A third condition, and Saad Hariri would have to sign off on it, is that Fouad Siniora be reappointed as prime minister, but only if he proves he is not Suleiman's man as some are beginning to fear. This is important for several reasons. First, Siniora has the experience needed to go through what would undoubtedly be a critical transformation period. Second, Hariri needs to maintain a cushion of deniability between himself and the government at a time of deep polarization, to avoid being discredited if the public mood turns sharply against the government. And third, Siniora is the person best placed to defend the legislative legacy of the current government, which the opposition is still trying to reverse.
In parallel, the majority will have to try to take advantage of Michel Aoun's frustration with being shunted aside as president. Realizing that his political ambitions are about to be wrecked, the general may yet be willing to turn into a kingmaker and come to an agreement with the majority over a candidate with whom both sides feel more content. This bargaining should take place while the majority negotiates with the candidates Syria puts forward, turning March 14 into an arbiter.

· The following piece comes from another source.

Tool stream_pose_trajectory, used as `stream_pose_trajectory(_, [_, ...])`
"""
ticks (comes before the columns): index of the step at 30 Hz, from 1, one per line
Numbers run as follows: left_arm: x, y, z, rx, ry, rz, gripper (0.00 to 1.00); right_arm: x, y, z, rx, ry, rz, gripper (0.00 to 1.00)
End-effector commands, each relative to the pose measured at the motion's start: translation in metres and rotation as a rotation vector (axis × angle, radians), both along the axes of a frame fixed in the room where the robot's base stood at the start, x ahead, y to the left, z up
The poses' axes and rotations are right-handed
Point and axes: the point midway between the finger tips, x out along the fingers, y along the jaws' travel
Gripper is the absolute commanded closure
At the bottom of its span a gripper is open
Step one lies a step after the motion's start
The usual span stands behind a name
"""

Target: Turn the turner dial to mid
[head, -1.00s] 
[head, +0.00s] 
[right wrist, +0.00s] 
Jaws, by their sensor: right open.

The obstacles are immense. If the Syrians don't get their way, they will react brutally. Many Lebanese, and the army itself, won't take kindly to measures portraying Suleiman in a bad light. And Aoun is unlikely to do the smart thing and change direction, even if his allies abandon him on the presidency. But bearing in mind that Syria may be the least pleased with a vacuum - because the Hariri tribunal will advance anyway - the majority may be the one with time on its side. That's why it should act like a majority, be forceful on its priorities, and ensure that 2005 was not just a fantasy.